In the long-term, they'd also like to go after some of the people and institutions they see as Toback's enablers, like powerful friends and industry-related organizations he's been a part of over the years. In her since-deleted Facebook post, Leigh wrote that she was at mega-producer Brett Ratner's house when Toback abused her. (Although he was not home at the time of that incident, Gal Gadot pulled out of a dinner celebrating Ratner on Friday.)

No matter where they go from here, these women are grateful they finally have a venue to achieve some measure of community and healing.

"Rather than closure, it's catharsis," explained Leigh, who managed to find the group after Facebook took down her post. "It's keeping a lot of women up at night wondering how this is going to turn out. I think so much of the silence around this has been shame. He's clearly a creep. He looks creepy as hell. What woman in her right mind would look at him and think, 'Yes I would like to go back to your hotel with you'? What an unsavory character he really appears to be right off the bat. There's so much relief that—holy shit—there are literally hundreds of women who believed this master manipulator."

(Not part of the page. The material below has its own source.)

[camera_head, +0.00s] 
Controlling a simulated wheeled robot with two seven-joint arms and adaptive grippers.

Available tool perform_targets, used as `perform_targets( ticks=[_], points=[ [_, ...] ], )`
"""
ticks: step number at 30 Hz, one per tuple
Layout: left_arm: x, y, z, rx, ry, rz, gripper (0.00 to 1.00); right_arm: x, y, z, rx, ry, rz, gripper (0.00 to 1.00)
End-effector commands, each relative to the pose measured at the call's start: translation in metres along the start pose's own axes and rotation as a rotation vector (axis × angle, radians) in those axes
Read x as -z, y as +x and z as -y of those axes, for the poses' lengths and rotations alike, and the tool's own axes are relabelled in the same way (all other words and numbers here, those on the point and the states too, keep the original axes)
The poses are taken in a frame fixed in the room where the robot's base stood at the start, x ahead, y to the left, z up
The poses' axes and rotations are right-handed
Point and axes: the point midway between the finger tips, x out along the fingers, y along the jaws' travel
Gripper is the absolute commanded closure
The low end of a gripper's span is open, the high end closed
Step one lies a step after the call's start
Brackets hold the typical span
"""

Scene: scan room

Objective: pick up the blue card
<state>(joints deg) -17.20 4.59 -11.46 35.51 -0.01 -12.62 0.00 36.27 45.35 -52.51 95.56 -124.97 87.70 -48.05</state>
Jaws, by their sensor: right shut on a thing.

That support group has even gone on to spawn an IRL meeting, which I attended in Manhattan on Tuesday evening. A handful of women gathered in an alcove of a Midtown bar, swapping stories and fantasizing about what might happen next to the man whose alleged abuse—in some cases—consumed what felt like their whole lives. It was jovial, but tense: When a random man came up to offer free drink tickets, one attendee said the hair on the back of her neck stood up. But ultimately, as with their online group, numbers brought some semblance of safety.

Several women took the tickets to the bar and ordered glasses of red wine. Then they continued to celebrate finding each other, and looking ahead to what they hope amounts to a lot more more than the end of this man's career.

"We called ourselves the Magnificent 7, then we were the Original 38, and now we're an army of 200 plus," said Starr Rinali, a fashion designer and event planner. "We are Spartans. How do you like us now, James Toback?"